Everything You Need to Know for Great Results
Lilies have an elegance few other flowers can rival. With such big, exotic-looking blossoms, it seems like they would be tricky to grow, but they’re not! Here are eight tips that will help you succeed with these gorgeous summer-blooming bulbs.
Choose Your Type
Lilies are available in a variety of heights, flower styles and bloom times. Planting several different types of lilies will let you get creative with placements and pairings. It also stretches the bloom time. Keep in mind that Asiatic and Oriental-Asiatic hybrids flower in early summer. Midseason bloomers include species and trumpet types. Last to flower are the Oriental-Trumpet hybrids and Oriental lilies.
When to Plant Lily Bulbs
Lily bulbs may be planted in spring or fall, for blooms in mid to late summer. That said, most commercial growers don’t harvest their lily bulbs until the very end of the growing season. This makes it challenging to get the bulbs -- especially those that come from Holland -- delivered in time for fall planting. Instead, the bulbs are usually stored in coolers for the winter and are shipped in time for spring planting.

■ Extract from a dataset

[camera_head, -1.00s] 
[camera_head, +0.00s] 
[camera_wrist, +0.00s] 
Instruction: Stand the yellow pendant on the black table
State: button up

Handle the Bulbs With Care
Unlike tulips and daffodils, lily bulbs do not have a protective covering. For this reason, it’s important to plant lilies as soon as possible, so they don’t dry out. When planting, handle them gently to avoid breaking off the scales. A little mold on the outer scales is normal and no cause for worry.
Provide Good Soil and Lots of Sun
Like most bulbs, lilies will not tolerate soggy soil. Other than that, any good garden soil is fine. At planting time, mix in some shredded leaves or other organic matter to encourage strong root growth and help keep the soil lightly moist. In dry climates, mulching the soil surface will reduce moisture loss and keep the soil cooler.
Lilies should be planted where they can get full sun or at least half day sun. In hot climates they appreciate being shaded from afternoon heat.
Give Lilies Room to Shine
Though lilies don’t take up a lot of space in the garden, they also don’t like to be crowded. The plants produce only a small amount of foliage and all of it is right on the stem. For healthy growth and good flower production, make sure the plants have enough room around them so sunlight can reach their stems and leaves.
Plant in Groups
Lilies look best when they are planted in clusters of 3 or more bulbs. Dig a generous planting hole 8” deep. Put some all-purpose fertilizer in the bottom of the hole and mix it around to disperse. Add a few handfuls of loose soil back into the hole and then position the bulbs so they’re 6 to 7 inches deep (follow instructions on the packaging). Lilies also grow well in pots. Plant 3 bulbs per 2-gallon pot.
Plan Ahead for Cut Flowers
Lilies look beautiful in a vase. In fact, they’re one of the world’s most popular cut flowers. If you want to grow your own lilies for cutting, remember that cutting a stem of flowers will remove most of that bulb's foliage. This will weaken the bulb and may prevent it from re-blooming.
The simple solution is to plant extra lilies specifically for cutting. This way you don’t need to feel bad about cutting lots of flowers with nice, long stems. Simply plant a fresh batch of lily bulbs every spring. The best lilies for cutting gardens are Asiatics, double Asiatics, LA Hybrids, Orientals and OT Hybrids.
What to Do When the Flowers Fade
When your lilies have finished blooming, use scissors to snip off the flowers, leaving the main stem intact. As with other bulbs, the foliage produces the energy needed for next year’s flowers. Once the stems are completely yellow (which may take until late fall), they can be cut back to the ground.